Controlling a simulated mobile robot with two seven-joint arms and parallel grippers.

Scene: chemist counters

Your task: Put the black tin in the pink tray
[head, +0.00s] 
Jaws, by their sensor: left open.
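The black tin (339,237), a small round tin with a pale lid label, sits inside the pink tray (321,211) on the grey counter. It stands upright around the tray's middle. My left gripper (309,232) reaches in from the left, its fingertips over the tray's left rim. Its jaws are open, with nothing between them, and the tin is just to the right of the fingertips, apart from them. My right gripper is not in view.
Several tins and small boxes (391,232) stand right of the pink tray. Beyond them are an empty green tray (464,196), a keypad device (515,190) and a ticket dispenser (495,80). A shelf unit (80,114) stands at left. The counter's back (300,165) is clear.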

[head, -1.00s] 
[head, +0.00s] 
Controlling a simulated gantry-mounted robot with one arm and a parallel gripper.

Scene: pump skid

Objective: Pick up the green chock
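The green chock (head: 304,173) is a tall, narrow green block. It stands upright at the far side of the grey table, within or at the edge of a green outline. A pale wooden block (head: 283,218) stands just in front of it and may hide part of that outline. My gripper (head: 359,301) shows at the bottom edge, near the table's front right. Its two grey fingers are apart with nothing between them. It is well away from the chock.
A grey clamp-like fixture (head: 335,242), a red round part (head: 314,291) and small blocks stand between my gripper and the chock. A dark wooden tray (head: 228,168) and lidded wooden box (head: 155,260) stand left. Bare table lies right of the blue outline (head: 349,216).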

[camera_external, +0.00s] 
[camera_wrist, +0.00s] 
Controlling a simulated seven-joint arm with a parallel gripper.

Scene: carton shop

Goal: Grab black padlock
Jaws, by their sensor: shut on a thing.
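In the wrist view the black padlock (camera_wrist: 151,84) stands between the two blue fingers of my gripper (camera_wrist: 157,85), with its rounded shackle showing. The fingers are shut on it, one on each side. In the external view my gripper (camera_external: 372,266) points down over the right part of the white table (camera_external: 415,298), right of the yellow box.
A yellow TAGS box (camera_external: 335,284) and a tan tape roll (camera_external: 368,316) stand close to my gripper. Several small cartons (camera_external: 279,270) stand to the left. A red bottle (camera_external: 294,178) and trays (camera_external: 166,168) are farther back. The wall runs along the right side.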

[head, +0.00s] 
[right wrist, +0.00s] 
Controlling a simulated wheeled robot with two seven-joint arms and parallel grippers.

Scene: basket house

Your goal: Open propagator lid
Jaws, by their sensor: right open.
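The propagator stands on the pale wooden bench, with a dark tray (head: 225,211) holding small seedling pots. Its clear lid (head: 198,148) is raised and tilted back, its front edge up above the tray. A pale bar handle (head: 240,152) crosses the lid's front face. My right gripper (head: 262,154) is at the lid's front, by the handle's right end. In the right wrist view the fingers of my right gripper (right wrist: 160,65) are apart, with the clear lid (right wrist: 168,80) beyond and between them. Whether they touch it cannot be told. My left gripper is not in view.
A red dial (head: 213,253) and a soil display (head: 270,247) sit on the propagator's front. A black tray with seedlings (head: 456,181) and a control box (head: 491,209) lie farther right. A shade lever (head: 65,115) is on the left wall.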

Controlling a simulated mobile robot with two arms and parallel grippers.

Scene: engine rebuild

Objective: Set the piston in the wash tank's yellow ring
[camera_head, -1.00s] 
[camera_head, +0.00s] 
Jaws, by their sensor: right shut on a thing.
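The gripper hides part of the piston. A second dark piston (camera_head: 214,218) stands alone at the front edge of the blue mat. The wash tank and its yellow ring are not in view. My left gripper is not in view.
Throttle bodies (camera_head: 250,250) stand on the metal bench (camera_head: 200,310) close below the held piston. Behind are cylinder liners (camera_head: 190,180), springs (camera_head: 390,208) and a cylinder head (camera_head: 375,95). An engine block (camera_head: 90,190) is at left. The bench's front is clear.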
# # # # # # #
**Exercise task**
Your task is to repeat every entry exactly.

**Written response**
Controlling a simulated mobile robot with two seven-joint arms and parallel grippers.

Scene: chemist counters

Your task: Put the black tin in the pink tray
[head, +0.00s] 
Jaws, by their sensor: left open.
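The black tin (339,237), a small round tin with a pale lid label, sits inside the pink tray (321,211) on the grey counter. It stands upright around the tray's middle. My left gripper (309,232) reaches in from the left, its fingertips over the tray's left rim. Its jaws are open, with nothing between them, and the tin is just to the right of the fingertips, apart from them. My right gripper is not in view.
Several tins and small boxes (391,232) stand right of the pink tray. Beyond them are an empty green tray (464,196), a keypad device (515,190) and a ticket dispenser (495,80). A shelf unit (80,114) stands at left. The counter's back (300,165) is clear.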

[head, -1.00s] 
[head, +0.00s] 
Controlling a simulated gantry-mounted robot with one arm and a parallel gripper.

Scene: pump skid

Objective: Pick up the green chock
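The green chock (head: 304,173) is a tall, narrow green block. It stands upright at the far side of the grey table, within or at the edge of a green outline. A pale wooden block (head: 283,218) stands just in front of it and may hide part of that outline. My gripper (head: 359,301) shows at the bottom edge, near the table's front right. Its two grey fingers are apart with nothing between them. It is well away from the chock.
A grey clamp-like fixture (head: 335,242), a red round part (head: 314,291) and small blocks stand between my gripper and the chock. A dark wooden tray (head: 228,168) and lidded wooden box (head: 155,260) stand left. Bare table lies right of the blue outline (head: 349,216).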

[camera_external, +0.00s] 
[camera_wrist, +0.00s] 
Controlling a simulated seven-joint arm with a parallel gripper.

Scene: carton shop

Goal: Grab black padlock
Jaws, by their sensor: shut on a thing.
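In the wrist view the black padlock (camera_wrist: 151,84) stands between the two blue fingers of my gripper (camera_wrist: 157,85), with its rounded shackle showing. The fingers are shut on it, one on each side. In the external view my gripper (camera_external: 372,266) points down over the right part of the white table (camera_external: 415,298), right of the yellow box.
A yellow TAGS box (camera_external: 335,284) and a tan tape roll (camera_external: 368,316) stand close to my gripper. Several small cartons (camera_external: 279,270) stand to the left. A red bottle (camera_external: 294,178) and trays (camera_external: 166,168) are farther back. The wall runs along the right side.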

[head, +0.00s] 
[right wrist, +0.00s] 
Controlling a simulated wheeled robot with two seven-joint arms and parallel grippers.

Scene: basket house

Your goal: Open propagator lid
Jaws, by their sensor: right open.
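The propagator stands on the pale wooden bench, with a dark tray (head: 225,211) holding small seedling pots. Its clear lid (head: 198,148) is raised and tilted back, its front edge up above the tray. A pale bar handle (head: 240,152) crosses the lid's front face. My right gripper (head: 262,154) is at the lid's front, by the handle's right end. In the right wrist view the fingers of my right gripper (right wrist: 160,65) are apart, with the clear lid (right wrist: 168,80) beyond and between them. Whether they touch it cannot be told. My left gripper is not in view.
A red dial (head: 213,253) and a soil display (head: 270,247) sit on the propagator's front. A black tray with seedlings (head: 456,181) and a control box (head: 491,209) lie farther right. A shade lever (head: 65,115) is on the left wall.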

Controlling a simulated mobile robot with two arms and parallel grippers.

Scene: engine rebuild

Objective: Set the piston in the wash tank's yellow ring
[camera_head, -1.00s] 
[camera_head, +0.00s] 
Jaws, by their sensor: right shut on a thing.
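The gripper hides part of the piston. A second dark piston (camera_head: 214,218) stands alone at the front edge of the blue mat. The wash tank and its yellow ring are not in view. My left gripper is not in view.
Throttle bodies (camera_head: 250,250) stand on the metal bench (camera_head: 200,310) close below the held piston. Behind are cylinder liners (camera_head: 190,180), springs (camera_head: 390,208) and a cylinder head (camera_head: 375,95). An engine block (camera_head: 90,190) is at left. The bench's front is clear.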

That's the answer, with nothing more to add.